__INFORMATION SHOWN__.
---+---

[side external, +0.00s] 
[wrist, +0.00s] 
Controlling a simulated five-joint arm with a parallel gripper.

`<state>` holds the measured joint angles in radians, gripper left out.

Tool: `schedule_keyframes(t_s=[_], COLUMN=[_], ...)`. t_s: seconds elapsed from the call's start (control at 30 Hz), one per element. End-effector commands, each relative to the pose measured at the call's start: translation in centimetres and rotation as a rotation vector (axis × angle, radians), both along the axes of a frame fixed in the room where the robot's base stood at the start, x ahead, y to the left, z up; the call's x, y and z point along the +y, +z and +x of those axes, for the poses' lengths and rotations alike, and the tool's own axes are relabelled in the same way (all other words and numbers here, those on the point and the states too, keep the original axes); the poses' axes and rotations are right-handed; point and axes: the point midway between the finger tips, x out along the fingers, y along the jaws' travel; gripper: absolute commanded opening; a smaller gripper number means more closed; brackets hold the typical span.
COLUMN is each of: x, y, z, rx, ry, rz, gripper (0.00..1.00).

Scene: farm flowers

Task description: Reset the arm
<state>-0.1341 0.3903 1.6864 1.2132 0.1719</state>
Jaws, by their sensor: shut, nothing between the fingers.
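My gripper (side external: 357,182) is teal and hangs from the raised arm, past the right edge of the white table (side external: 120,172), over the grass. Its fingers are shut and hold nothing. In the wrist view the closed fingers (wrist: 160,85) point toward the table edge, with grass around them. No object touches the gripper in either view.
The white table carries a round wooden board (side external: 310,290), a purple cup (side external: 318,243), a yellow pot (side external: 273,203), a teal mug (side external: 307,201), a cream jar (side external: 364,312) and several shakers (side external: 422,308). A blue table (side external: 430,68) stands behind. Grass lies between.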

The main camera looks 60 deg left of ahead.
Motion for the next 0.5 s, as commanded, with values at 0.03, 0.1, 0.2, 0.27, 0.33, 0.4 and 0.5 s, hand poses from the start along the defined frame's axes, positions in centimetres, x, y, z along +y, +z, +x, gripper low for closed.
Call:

---+---

__WORK REQUIRED__. Print the complete listing again, exactly as it stands.

__FINAL ANSWER__.
[side external, +0.00s] 
[wrist, +0.00s] 
Controlling a simulated five-joint arm with a parallel gripper.

`<state>` holds the measured joint angles in radians, gripper left out.

Tool: `schedule_keyframes(t_s=[_], COLUMN=[_], ...)`. t_s: seconds elapsed from the call's start (control at 30 Hz), one per element. End-effector commands, each relative to the pose measured at the call's start: translation in centimetres and rotation as a rotation vector (axis × angle, radians), both along the axes of a frame fixed in the room where the robot's base stood at the start, x ahead, y to the left, z up; the call's x, y and z point along the +y, +z and +x of those axes, for the poses' lengths and rotations alike, and the tool's own axes are relabelled in the same way (all other words and numbers here, those on the point and the states too, keep the original axes); the poses' axes and rotations are right-handed; point and axes: the point midway between the finger tips, x out along the fingers, y along the jaws' travel; gripper: absolute commanded opening; a smaller gripper number means more closed; brackets hold the typical span.
COLUMN is each of: x, y, z, rx, ry, rz, gripper (0.00..1.00).

Scene: farm flowers

Task description: Reset the arm
<state>-0.1341 0.3903 1.6864 1.2132 0.1719</state>
Jaws, by their sensor: shut, nothing between the fingers.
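My gripper (side external: 357,182) is teal and hangs from the raised arm, past the right edge of the white table (side external: 120,172), over the grass. Its fingers are shut and hold nothing. In the wrist view the closed fingers (wrist: 160,85) point toward the table edge, with grass around them. No object touches the gripper in either view.
The white table carries a round wooden board (side external: 310,290), a purple cup (side external: 318,243), a yellow pot (side external: 273,203), a teal mug (side external: 307,201), a cream jar (side external: 364,312) and several shakers (side external: 422,308). A blue table (side external: 430,68) stands behind. Grass lies between.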

The main camera looks 60 deg left of ahead.
Motion for the next 0.5 s, as commanded, with values at 0.03, 0.1, 0.2, 0.27, 0.33, 0.4 and 0.5 s, hand poses from the start along the defined frame's axes, positions in centimetres, x, y, z along +y, +z, +x, gripper low for closed.
Call:

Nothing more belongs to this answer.